Granada and Se Ri Pak managed the best round of the day at 3-under 69. Granada ended 2006 with a win at the ADT Championship and the $1 million payday that goes with it. She finished strong with a 20-foot putt for birdie at the last, but the 12-footer she missed for birdie at No. 17 proved to be her undoing.
"I played the best I could today," Granada said. "My bogeys were kind of dumb. Other than that, I'll take it because I gave her a run. I think winning builds more confidence, and from there you just build on it. It's a huge difference. I'm thinking now, let's go out and win, instead of just trying to make the top 10. That win at the end of the year kind of got me going."

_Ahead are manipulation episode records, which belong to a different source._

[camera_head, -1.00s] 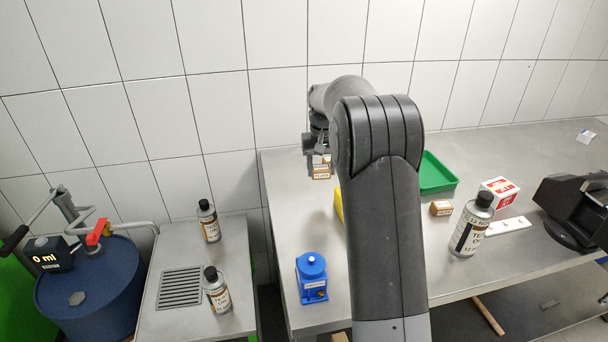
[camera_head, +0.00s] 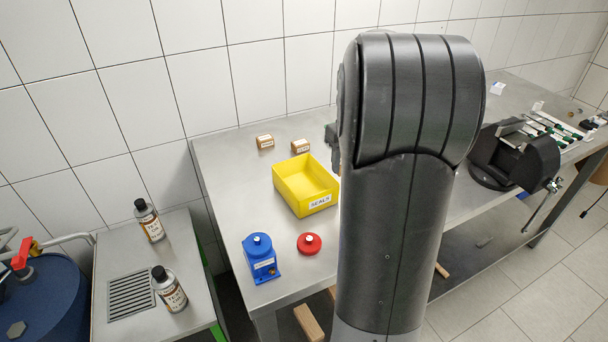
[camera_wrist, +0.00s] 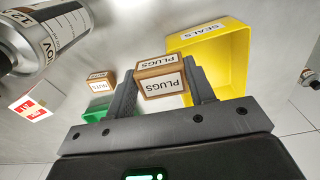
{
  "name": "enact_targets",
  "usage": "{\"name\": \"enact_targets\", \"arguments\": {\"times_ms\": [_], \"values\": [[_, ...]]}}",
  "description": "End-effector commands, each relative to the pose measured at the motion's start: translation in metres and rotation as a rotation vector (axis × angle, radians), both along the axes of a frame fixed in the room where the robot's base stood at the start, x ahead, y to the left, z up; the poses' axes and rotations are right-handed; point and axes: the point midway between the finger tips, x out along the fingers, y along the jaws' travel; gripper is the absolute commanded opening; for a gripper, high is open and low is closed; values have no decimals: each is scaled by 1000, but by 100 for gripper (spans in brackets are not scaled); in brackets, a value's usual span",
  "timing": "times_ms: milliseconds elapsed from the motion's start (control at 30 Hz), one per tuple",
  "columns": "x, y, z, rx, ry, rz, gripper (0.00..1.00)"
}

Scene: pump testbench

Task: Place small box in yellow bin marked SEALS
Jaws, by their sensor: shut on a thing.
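My gripper (camera_wrist: 160,92) is shut on a small brown box (camera_wrist: 160,88) with white labels reading PLUGS, seen between its two fingers in the wrist view. The yellow bin (camera_wrist: 245,70) marked SEALS lies just beyond and to the right of the held box in that view. In the head view the yellow bin (camera_head: 285,197) stands on the steel table, open and empty, its SEALS label facing the front. There my gripper and the held box are hidden behind my arm.
Two small brown boxes (camera_head: 264,142) (camera_head: 301,147) stand behind the bin. A blue device (camera_head: 260,258) and a red round part (camera_head: 309,243) are in front. The wrist view shows a NUTS box (camera_wrist: 97,82), a green bin (camera_wrist: 97,112) and a bottle (camera_wrist: 45,38).

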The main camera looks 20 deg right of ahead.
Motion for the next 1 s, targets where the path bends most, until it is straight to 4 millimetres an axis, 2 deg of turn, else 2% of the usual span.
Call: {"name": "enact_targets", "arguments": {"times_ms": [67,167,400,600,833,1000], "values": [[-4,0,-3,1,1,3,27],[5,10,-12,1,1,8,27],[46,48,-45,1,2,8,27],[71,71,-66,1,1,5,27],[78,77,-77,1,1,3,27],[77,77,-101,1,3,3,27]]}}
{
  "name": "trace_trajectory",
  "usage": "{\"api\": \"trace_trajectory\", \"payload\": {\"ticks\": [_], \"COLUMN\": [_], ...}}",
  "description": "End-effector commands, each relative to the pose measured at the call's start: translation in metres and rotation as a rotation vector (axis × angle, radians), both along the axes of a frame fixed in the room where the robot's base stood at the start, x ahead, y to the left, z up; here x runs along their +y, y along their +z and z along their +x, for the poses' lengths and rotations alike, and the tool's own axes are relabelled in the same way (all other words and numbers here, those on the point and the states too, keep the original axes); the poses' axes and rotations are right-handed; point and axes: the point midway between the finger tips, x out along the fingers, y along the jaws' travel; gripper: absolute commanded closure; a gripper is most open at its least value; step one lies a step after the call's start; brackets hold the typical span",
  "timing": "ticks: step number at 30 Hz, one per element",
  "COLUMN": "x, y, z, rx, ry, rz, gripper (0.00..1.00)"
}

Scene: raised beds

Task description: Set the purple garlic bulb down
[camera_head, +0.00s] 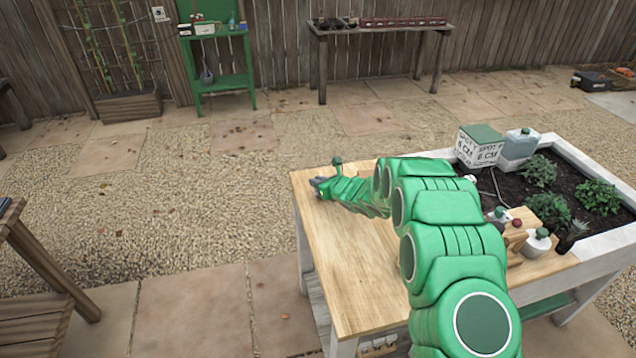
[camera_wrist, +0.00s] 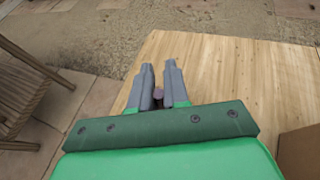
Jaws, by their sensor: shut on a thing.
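My gripper (camera_wrist: 160,70) is shut on the purple garlic bulb (camera_wrist: 158,95), which shows as a small purplish shape between the grey fingers in the wrist view. The fingers hide most of the bulb. In the head view my gripper (camera_head: 317,185) is at the far left corner of the wooden worktop (camera_head: 345,270), and I cannot make out the bulb there. I cannot tell whether the bulb touches the wood.
The worktop's front left is bare. A slatted wooden piece (camera_head: 35,300) stands left, across a gap.

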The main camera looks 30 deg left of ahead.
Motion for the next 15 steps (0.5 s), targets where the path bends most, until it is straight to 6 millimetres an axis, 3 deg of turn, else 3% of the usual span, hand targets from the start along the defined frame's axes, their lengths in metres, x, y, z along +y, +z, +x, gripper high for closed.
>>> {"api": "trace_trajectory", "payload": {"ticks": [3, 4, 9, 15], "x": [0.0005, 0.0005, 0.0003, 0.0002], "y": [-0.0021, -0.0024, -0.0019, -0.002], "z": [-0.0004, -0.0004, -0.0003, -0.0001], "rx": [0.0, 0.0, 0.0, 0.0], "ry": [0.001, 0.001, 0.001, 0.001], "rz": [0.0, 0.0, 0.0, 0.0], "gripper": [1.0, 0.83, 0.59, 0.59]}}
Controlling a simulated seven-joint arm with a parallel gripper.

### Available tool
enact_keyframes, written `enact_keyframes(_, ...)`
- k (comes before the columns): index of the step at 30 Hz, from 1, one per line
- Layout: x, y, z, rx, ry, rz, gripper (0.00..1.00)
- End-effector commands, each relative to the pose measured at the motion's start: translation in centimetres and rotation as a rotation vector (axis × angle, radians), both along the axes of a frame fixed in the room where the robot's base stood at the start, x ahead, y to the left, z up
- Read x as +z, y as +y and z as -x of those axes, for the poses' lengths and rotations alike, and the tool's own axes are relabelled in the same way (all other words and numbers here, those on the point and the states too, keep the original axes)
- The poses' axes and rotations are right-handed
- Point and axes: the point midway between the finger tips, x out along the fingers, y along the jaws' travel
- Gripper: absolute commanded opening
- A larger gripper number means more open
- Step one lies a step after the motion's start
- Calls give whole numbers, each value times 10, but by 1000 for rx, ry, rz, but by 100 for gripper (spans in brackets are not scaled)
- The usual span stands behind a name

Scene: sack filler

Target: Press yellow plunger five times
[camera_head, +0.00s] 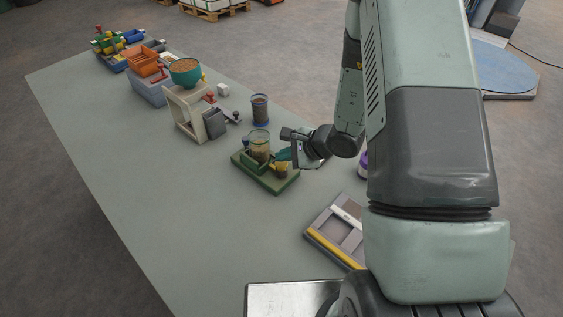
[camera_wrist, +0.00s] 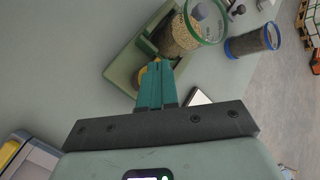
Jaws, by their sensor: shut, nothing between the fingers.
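The yellow plunger (camera_head: 281,170) stands on the green base (camera_head: 270,182) in the middle of the table. In the wrist view it shows as a small yellow piece (camera_wrist: 146,76) on the green base (camera_wrist: 124,66), partly hidden behind my fingers. My gripper (camera_head: 284,155) is shut, with teal fingers and nothing between them. Its tips (camera_wrist: 157,64) are at or just above the plunger; I cannot tell whether they touch. A clear jar of grain (camera_head: 260,145) stands on the same base beside the plunger, and also shows in the wrist view (camera_wrist: 180,35).
A second grain jar with blue rims (camera_head: 260,108) stands behind. A beige frame with a teal bowl (camera_head: 186,72) and orange bins (camera_head: 143,63) stand further back left. A tray with a yellow edge (camera_head: 333,248) lies at front right. The table's left side is clear.

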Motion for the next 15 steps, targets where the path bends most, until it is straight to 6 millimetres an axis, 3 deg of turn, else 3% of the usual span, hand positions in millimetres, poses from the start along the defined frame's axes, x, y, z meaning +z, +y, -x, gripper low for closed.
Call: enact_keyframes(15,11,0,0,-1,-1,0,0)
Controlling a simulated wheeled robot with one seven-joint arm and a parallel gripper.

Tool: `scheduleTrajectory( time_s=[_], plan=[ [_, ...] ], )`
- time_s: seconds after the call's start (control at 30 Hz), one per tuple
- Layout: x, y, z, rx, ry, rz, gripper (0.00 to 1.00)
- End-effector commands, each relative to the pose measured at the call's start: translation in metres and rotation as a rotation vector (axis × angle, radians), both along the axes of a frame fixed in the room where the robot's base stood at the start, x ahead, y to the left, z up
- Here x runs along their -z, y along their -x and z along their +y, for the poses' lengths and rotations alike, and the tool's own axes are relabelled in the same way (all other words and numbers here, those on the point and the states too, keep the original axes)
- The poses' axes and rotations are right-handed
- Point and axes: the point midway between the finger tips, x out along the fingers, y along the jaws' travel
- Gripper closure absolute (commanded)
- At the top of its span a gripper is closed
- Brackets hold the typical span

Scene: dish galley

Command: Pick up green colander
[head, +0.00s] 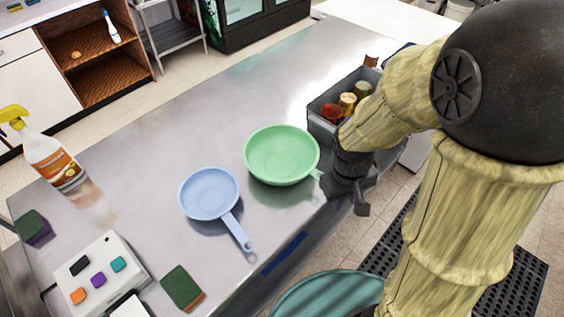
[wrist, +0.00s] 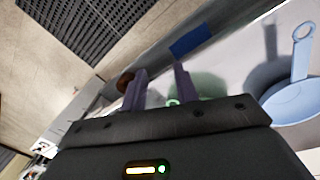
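The green colander (head: 282,150) is a round, shallow light-green bowl on the steel counter (head: 150,130), near its right edge in the head view. A short green handle points right from its rim toward my gripper (head: 346,198). In the wrist view my gripper (wrist: 160,82) shows two dark fingers apart, with a gap between them. Part of the green colander (wrist: 207,86) shows just beyond the right finger, and a small green ring, likely its handle end, shows low between the fingers. I cannot tell whether the fingers touch it. The gripper body hides the rest.
A blue pan (head: 209,193) lies left of the colander. A grey bin with jars (head: 322,128) stands behind my gripper. A spray bottle (head: 50,160), a button box (head: 100,275) and sponges (head: 182,287) are on the left and front. The counter's back middle is clear.

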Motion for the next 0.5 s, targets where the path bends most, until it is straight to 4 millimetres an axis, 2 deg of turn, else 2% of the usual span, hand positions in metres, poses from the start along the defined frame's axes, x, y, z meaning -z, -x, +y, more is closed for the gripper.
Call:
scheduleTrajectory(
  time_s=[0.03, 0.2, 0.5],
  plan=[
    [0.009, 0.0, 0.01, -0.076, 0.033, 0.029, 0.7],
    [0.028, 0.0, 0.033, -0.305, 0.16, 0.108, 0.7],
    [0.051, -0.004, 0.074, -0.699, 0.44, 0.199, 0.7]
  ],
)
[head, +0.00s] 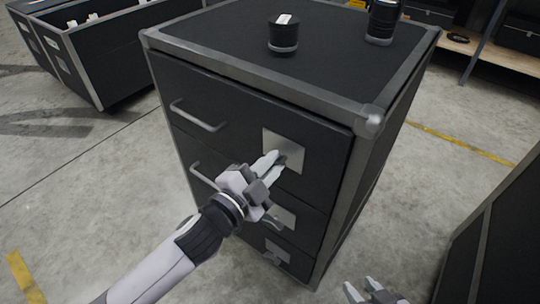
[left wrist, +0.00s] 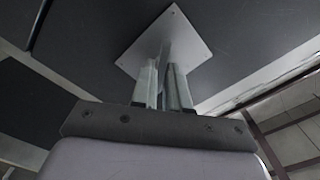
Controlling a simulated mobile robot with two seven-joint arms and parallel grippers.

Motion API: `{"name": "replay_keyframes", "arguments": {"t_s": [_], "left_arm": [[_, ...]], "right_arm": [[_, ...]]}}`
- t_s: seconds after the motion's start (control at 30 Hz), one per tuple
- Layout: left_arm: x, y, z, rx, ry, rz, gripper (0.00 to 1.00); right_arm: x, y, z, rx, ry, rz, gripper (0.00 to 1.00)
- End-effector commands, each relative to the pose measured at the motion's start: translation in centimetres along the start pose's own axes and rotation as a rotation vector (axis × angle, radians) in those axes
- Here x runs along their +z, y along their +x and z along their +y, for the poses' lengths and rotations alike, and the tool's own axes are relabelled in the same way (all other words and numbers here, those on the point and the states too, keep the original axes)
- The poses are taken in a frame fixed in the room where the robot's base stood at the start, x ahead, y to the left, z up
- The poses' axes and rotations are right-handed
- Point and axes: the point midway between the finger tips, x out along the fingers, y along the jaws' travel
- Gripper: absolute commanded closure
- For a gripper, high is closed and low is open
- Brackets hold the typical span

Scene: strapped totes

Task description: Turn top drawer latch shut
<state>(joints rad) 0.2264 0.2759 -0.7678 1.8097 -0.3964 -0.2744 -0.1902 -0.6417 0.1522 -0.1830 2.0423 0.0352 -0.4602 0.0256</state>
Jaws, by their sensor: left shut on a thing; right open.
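The black cabinet (head: 250,95) has a top drawer with a silver bar handle (head: 198,117) at its left. The top drawer latch sits on a square silver plate (head: 291,142) near the drawer's right side; the plate also shows in the left wrist view (left wrist: 192,42). My left gripper (head: 274,162) is at this plate, its fingers shut on the latch. The fingers hide most of the latch, so its exact angle is hard to tell. In the left wrist view the fingers (left wrist: 165,75) reach up to the plate. My right gripper (head: 362,290) is open and empty, low at the bottom right.
Lower drawers have their own latch plates (head: 282,214) and handles. Two dark cylindrical items, one nearer (head: 283,38) and one further right (head: 383,22), stand on the cabinet top. An open black case (head: 115,50) is at the back left. Another dark case (head: 500,235) stands at the right.

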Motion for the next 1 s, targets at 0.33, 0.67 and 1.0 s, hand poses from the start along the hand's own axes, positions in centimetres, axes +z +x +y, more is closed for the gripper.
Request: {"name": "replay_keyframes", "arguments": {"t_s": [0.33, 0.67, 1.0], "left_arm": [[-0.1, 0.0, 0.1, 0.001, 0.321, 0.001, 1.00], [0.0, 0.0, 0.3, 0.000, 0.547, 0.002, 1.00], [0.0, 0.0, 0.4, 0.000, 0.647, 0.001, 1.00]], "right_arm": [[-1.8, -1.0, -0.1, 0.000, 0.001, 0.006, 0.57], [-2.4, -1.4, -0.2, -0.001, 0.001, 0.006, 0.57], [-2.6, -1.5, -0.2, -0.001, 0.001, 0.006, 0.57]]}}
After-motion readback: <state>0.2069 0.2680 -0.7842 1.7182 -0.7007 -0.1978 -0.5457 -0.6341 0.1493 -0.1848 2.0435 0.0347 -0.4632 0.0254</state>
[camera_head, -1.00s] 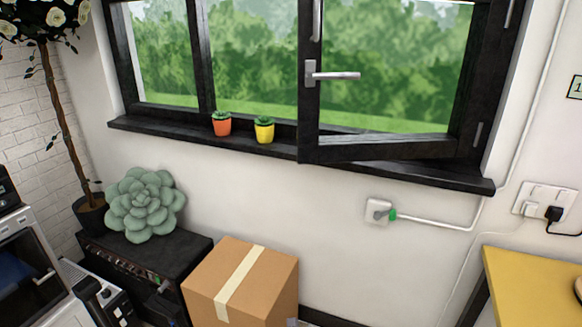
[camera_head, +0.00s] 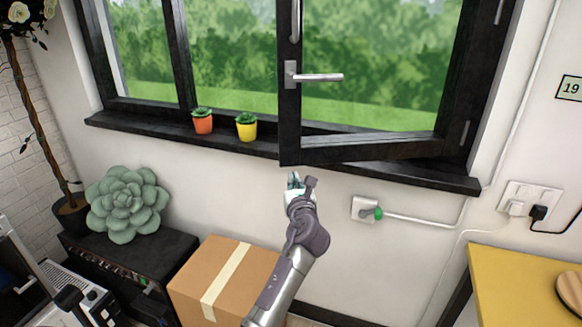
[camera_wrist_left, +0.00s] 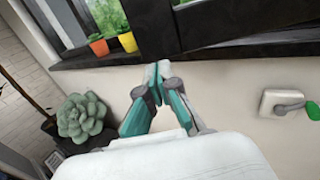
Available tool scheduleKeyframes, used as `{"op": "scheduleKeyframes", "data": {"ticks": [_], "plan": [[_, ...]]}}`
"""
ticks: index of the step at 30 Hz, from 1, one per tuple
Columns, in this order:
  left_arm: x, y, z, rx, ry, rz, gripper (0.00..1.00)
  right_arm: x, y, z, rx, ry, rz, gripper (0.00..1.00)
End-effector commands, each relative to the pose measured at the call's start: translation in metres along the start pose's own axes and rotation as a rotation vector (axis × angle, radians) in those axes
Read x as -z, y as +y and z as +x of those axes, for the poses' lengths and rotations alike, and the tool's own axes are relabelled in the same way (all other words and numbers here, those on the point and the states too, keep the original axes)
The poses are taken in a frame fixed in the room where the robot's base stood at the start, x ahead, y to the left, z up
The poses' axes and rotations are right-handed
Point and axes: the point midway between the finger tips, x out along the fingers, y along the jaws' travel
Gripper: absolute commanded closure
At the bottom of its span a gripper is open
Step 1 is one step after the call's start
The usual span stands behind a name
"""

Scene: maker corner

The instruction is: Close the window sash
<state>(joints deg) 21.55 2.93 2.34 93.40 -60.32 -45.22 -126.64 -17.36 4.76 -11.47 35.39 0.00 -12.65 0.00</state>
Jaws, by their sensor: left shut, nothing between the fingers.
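The window sash (camera_head: 372,152) has a black frame and stands ajar, hinged at the right, its free left edge swung out over the sill (camera_head: 140,130) into the room. Its silver handle (camera_head: 318,77) sticks out level to the right. My left gripper (camera_head: 294,180) is just below the sash's lower left corner, in front of the white wall, with no clear contact. In the left wrist view the gripper (camera_wrist_left: 156,75) is shut and empty, its fingertips near the sill and the sash's lower edge (camera_wrist_left: 255,42). My right gripper is not in view.
An orange pot (camera_head: 202,122) and a yellow pot (camera_head: 246,127) stand on the sill left of the sash. A yellow table (camera_head: 510,285) is at right.

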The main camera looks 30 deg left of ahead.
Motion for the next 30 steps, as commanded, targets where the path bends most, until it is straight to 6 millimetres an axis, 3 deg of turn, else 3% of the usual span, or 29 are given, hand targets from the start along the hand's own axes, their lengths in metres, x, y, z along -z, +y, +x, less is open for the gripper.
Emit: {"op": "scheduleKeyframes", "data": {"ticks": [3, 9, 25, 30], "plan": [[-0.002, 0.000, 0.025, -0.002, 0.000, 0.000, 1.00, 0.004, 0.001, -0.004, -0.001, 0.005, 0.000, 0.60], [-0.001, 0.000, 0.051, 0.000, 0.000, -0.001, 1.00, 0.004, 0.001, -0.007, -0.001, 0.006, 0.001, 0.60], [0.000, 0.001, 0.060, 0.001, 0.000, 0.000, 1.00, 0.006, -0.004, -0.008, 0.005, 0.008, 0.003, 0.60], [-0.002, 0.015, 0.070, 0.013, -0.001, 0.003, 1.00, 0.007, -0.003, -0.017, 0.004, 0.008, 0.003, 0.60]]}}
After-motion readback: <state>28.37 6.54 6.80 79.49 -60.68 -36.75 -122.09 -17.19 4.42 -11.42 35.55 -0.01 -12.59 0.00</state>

Karrie Webb, coming off two victories in three weeks in her home country of Australia, needed a day or two to adjust to the time change in Hawaii. She conceded she was a bit winded, but still managed three consecutive rounds of 70 to finish alone in third at 6-under 210, three shots off Creamer's winning pace.
"I am very happy with my week overall," Webb said. "I was pretty tired when I got here, a little jet-lagged during Thursday's opening round. Today was my best round by far, my best ball-striking round and best trust round and belief in myself.
"If you said I was going to shoot 2 under today I would have taken it and sat in the clubhouse, and thought I would have won the tournament. Paula and Julieta played very well out there, especially in these conditions."